Ideation TRIZの歴史
古典的TRIZの誕生。そして現代的TRIZへ

TRIZ Was Born

TRIZの誕生

ゲンリック・アルトシュラー(Genrikh Saulovich Altshuller)
TRIZとは、旧ソビエト連邦で生まれた「発明的問題解決理論」のことです。
* TRIZ(英語の trees と同じ発音)とは、「発明的問題解決理論」を意味するロシア語の頭字語です。

ソ連海軍の特許部門で働いていたゲンリック・アルトシュラーは、第二次世界大戦直後の1946年に、世界中の20万件以上もの特許の中から選び出した4万件に上る革新的な特許についての精査を開始しました。
特許は、過去の膨大な発明者の試行錯誤の結果であるとして、そこに問題解決の手掛かりを求めたのです。

その結果、人類の英知の結集とも言えるそれらの特許の中から見えてきたのは、次の3つのことでした。
  1. いかなる技術システムも特定のパターンに従って発達する。
  2. 異なる技術システムの進化のパターンには共通点が数多くある。
  3. それらの「進化のパターン」に基づき、新しいアイデアを探す普遍的な方法を開発することができる。
この発見をもとに、アルトシュラーは、TRIZの基礎理論を築きました。
そして彼と仲間たちは、その後も具体的な問題解決ツールを次々と開発していきました。

TRIZの代表的な問題解決ツール

  1. 技術的矛盾を解決するための「40の発明原理」と「矛盾マトリクス」
  2. 物理的矛盾を解決するための「分離の原則」
  3. 「物質-場分析」と「76の発明標準解」
  4. 8通りの「技術進化のパターン」
  5. ARIZ(発明的問題解決のアルゴリズム)、等々

日本での失敗

TRIZは、旧ソ連崩壊の5年後となる1996年には日本にも伝えられ、QFD(品質機能展開)やTM(タグチメソッド)ととも「モノづくりの三種の神器」とも言われました。

しかし、製品品質を高める方法としてのQFDやTMは広く日本企業に定着していったものの、創造力や発想力、問題解決力を養うことを目的とするTRIZは、その成果を出すまでに相当の訓練を必要とするため、日本の企業では不評でした。
そもそも日本にTRIZが紹介された際、「超発明術」という触れ込みだったことが、訓練なしに自動的に発明ができるようになる魔法のようなものという間違った思い込みをさせてしまったからなのかも知れません。
TRIZで結果を出している海外企業の例では、TRIZの訓練には一人当たり100~250時間をかけ、実務経験には1~5年が必要だと言われているのです。
日本において、TRIZはまったくといっていいほど普及しませんでした。

現代的TRIZの成長

日本にTRIZが伝わるのと前後して、1990年代にはそれまでソビエト連邦国内でTRIZを支えていた優秀な人材が西側諸国に移っていきました。

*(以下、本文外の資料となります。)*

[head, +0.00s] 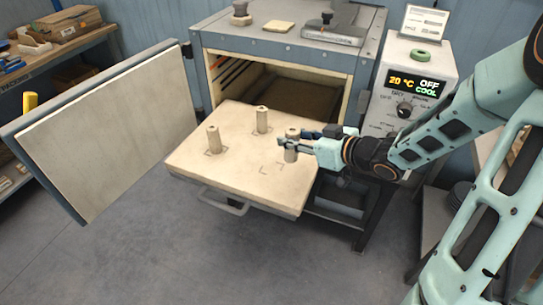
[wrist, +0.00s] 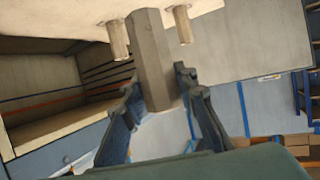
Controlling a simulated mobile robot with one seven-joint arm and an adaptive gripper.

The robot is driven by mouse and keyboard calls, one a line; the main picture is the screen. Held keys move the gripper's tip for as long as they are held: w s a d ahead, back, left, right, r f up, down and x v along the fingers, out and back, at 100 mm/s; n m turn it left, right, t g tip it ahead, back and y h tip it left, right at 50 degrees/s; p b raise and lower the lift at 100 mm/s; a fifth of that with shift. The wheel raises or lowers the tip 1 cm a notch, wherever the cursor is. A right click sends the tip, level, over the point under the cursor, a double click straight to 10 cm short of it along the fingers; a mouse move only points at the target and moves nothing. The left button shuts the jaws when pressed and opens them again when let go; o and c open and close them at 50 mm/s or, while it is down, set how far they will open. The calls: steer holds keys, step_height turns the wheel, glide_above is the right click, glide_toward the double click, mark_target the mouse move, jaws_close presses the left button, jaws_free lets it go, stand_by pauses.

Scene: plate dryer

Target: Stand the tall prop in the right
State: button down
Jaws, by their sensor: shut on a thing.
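A tall pale hexagonal prop (head: 291,154) is between the fingers of my gripper (head: 296,141) over the right part of the pulled-out kiln shelf (head: 240,182). In the wrist view my gripper (wrist: 158,85) is shut on this prop (wrist: 151,50), which fills the middle. The prop looks about upright; I cannot tell whether its foot touches the shelf. Two other props stand on the shelf: one at the left (head: 213,141), one at the back (head: 262,121). Both also show in the wrist view, left (wrist: 118,40) and right (wrist: 183,24). Bare corner marks (head: 271,168) lie just left of the held prop's foot.
The kiln door (head: 110,130) stands open at the left. The kiln chamber (head: 290,90) is open behind the shelf. A control box (head: 415,87) reading 20 °C, OFF, COOL stands at the right. The shelf's front is clear.

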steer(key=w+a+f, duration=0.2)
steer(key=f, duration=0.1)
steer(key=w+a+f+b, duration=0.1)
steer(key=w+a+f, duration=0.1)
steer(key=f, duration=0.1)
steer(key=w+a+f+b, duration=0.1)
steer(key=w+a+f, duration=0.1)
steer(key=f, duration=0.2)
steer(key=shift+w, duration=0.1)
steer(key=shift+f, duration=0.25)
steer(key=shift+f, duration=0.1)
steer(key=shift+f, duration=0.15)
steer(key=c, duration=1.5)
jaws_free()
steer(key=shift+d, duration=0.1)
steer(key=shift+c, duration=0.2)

その多くは、中でもアメリカを新たな活躍の場として選びました。

旧ソ連のリーディングTRIZ学校「キシニョフ学校」を率い、アメリカに渡ったTRIZマスターらは、アイディエーション・インターナショナル社を設立します。
アルトシュラーによる特許分析は4万件でしたが、アメリカに移ってからはコンピュータの力も借りて、200万件に及ぶ特許分析が行なわれました。

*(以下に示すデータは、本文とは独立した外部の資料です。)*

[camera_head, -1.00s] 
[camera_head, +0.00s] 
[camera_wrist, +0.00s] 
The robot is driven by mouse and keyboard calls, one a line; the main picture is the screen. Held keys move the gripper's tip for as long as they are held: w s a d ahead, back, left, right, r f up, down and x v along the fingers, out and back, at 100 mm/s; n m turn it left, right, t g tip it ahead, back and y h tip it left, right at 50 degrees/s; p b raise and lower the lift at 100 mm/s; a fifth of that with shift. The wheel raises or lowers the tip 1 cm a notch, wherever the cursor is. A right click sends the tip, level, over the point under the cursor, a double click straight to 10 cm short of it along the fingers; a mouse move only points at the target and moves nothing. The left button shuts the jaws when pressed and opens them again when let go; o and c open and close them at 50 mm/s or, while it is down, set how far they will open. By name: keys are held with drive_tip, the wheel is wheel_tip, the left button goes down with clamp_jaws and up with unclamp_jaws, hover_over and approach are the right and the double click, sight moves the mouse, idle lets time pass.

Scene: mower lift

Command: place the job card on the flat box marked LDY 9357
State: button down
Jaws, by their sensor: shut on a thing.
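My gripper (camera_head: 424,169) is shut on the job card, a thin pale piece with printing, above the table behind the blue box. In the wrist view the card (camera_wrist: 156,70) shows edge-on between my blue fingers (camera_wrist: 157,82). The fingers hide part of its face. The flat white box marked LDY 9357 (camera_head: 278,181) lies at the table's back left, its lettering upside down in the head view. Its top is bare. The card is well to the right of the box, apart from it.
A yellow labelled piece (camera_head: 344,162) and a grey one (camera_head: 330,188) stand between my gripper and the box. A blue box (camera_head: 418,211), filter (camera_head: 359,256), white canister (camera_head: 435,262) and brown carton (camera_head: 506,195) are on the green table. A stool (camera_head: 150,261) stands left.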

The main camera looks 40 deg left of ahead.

この後は、TRIZはアメリカを中心として成長を続け、より広く、より深く、より実践的で、より分かりやすく改良が進められてきています。
その結果、これらの新たなTRIZを総称して「現代的TRIZ」というようになり、アルトシュラーが現役を引退する1985年までのTRIZを「古典的TRIZ」と言うようになりました。

現代的TRIZの中でも、傑出しているのが、アルトシュラーの一番弟子であり、天才的TRIZマスターとして有名なボリス・ズローチンが開発チームのリーダとして率いるアイディエーション・インターナショナル社が開発した「Ideation TRIZ」(I-TRIZ)なのです。